--- Begin SOURCE DATA ---

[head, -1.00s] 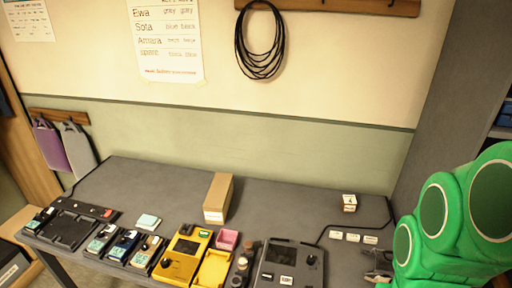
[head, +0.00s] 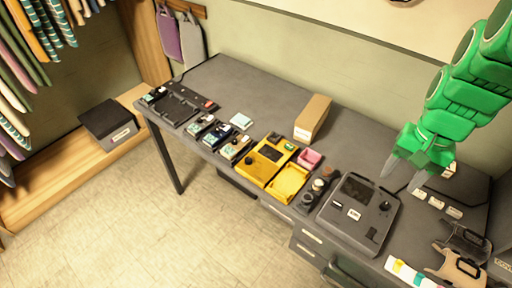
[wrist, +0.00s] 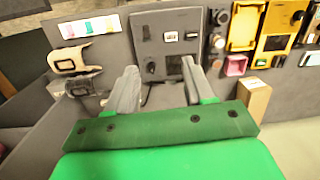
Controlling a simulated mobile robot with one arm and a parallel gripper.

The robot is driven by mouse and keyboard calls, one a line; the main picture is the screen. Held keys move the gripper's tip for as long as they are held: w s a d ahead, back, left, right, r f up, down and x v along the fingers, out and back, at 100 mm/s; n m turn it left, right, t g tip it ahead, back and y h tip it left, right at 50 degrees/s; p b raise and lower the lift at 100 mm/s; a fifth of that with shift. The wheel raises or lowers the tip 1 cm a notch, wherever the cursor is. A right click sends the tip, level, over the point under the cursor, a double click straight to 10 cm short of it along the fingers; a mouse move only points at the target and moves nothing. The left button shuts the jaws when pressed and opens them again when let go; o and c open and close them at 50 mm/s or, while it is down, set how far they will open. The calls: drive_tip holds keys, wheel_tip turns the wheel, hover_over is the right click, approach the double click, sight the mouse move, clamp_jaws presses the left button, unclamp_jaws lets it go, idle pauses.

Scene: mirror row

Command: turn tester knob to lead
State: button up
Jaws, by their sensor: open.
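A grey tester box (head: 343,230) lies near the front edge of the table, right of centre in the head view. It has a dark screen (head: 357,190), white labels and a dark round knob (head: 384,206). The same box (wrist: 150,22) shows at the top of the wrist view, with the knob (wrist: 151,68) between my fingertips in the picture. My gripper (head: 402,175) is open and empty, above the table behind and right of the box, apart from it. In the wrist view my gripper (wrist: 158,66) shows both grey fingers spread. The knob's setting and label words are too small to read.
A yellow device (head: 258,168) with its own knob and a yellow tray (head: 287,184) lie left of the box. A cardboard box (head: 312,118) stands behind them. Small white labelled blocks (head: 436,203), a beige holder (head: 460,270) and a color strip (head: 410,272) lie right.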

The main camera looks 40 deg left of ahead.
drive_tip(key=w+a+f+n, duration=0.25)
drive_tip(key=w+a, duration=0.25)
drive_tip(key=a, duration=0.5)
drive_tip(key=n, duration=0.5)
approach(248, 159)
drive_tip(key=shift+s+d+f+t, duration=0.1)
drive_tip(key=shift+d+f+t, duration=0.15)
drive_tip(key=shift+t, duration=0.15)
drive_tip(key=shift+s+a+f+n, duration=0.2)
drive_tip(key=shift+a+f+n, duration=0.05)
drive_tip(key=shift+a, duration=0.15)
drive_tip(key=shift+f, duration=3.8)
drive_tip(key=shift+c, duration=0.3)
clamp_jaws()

--- End SOURCE DATA ---
--- Begin SOURCE DATA ---

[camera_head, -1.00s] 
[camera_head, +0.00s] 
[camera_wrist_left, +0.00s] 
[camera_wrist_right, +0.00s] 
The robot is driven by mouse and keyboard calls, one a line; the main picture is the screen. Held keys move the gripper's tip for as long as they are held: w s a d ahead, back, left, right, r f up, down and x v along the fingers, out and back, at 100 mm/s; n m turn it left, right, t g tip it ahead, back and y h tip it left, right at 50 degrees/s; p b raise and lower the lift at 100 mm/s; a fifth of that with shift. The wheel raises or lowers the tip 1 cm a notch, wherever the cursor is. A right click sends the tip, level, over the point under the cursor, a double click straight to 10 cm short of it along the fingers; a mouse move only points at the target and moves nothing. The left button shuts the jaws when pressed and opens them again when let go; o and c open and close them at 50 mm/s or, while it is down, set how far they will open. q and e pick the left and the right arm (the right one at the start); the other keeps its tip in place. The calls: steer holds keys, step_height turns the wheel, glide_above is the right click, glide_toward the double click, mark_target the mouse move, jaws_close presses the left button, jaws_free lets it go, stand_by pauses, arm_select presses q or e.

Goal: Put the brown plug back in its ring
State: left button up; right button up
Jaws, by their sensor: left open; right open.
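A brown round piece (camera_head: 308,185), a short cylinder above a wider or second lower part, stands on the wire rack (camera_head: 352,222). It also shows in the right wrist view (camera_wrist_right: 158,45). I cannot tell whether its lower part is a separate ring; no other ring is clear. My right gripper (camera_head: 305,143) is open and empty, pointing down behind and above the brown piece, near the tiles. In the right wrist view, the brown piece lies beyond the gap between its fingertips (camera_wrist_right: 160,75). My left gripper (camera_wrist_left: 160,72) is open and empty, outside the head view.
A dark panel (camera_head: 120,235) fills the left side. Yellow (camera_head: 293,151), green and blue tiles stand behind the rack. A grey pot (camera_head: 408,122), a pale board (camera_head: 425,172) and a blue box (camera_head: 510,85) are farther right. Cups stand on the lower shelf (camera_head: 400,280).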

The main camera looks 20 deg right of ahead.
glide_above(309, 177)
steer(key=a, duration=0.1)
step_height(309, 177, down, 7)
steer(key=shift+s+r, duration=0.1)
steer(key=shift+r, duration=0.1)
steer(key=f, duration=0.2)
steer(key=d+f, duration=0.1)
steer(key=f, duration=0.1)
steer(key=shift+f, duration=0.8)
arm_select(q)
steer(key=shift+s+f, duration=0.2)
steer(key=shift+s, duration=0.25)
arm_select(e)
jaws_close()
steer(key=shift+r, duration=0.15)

--- End SOURCE DATA ---

YOUR TASK =>
Exactly reproduce the stretch that starts at the line containing "[head, +0.00s]" and ends at the line containing "Controlling a simulated", both ends included; leave any pictures out.

ANSWER TO THE EXERCISE =>
[head, +0.00s] 
[wrist, +0.00s] 
Controlling a simulated mobile robot with one arm and a parallel gripper.

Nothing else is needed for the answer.